With regard to the absence of regulation at Central Bank and European Central Bank level,I have circulated a copy of a very detailed letter sent to the Minister for Finance, Deputy Michael Noonan, last year, a copy of which was sent to every Member of the Oireachtas.
It related to legal proceedings initiated in the High Court in Dublin to ensure the European Central Bank and national central bank governors actually regulate the risky lending associated with the oil industry. In the letter, I wrote:
Replace the words property market with the word oil and we are watching an exact replica of the global financial crisis that collapsed banks, bankrupted countries, destroyed families and in many cases, ended lives.
What is happening is an exact replica of the Subprime debacle that started in the United States and eventually engulfed the European banking system.
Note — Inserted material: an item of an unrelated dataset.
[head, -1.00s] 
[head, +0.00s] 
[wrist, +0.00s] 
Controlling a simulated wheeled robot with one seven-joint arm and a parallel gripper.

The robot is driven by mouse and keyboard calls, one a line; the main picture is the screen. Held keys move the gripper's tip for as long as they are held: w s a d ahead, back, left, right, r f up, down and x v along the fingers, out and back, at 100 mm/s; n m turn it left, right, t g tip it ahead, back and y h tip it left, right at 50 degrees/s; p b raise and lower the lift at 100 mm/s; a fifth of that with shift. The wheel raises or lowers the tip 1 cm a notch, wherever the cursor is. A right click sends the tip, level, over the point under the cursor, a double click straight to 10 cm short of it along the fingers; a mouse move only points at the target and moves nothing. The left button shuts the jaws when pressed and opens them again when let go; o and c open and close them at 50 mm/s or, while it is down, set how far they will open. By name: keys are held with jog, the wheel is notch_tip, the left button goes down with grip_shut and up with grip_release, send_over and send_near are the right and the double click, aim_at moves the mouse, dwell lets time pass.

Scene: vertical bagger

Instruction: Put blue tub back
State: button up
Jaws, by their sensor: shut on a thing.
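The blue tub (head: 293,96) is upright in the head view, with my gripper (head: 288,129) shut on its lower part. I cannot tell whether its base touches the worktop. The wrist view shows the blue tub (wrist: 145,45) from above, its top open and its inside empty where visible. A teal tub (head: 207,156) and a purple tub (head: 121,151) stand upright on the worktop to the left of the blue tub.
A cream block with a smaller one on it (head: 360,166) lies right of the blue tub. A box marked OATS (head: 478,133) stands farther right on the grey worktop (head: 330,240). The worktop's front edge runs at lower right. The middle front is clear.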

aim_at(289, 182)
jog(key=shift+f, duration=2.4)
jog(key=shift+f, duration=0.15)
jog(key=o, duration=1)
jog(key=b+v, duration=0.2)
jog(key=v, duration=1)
In order to keep lending off their balance sheets, US institutions relied extensively on a lending process called the ‘originate-to-distribute model’, which fueled the subprime mortgage crisis.
The interaction by the committee with the Governor of the Central Bank before Christmas was almost like a slapstick comedy. Members, including the Chairman, effectively forced the Governor and his officials to admit to the scale of the scandal of the tracker mortgages issue. It was clear from responses to questions as to whether anything had been learned in the past decade that the regulators and those we pay to supervise financial institutions are still unwilling and perhaps unable to sanction and regulate the banking and financial services sector. We are staring into a humanitarian crisis involving repossessions and homelessness caused by the abuse of policy.
I wanted to address many issues but I had to keep my statement short. Friends of Banking Ireland has had a high profile since it was established 11 years ago. I will be pleased to answer questions on any issue.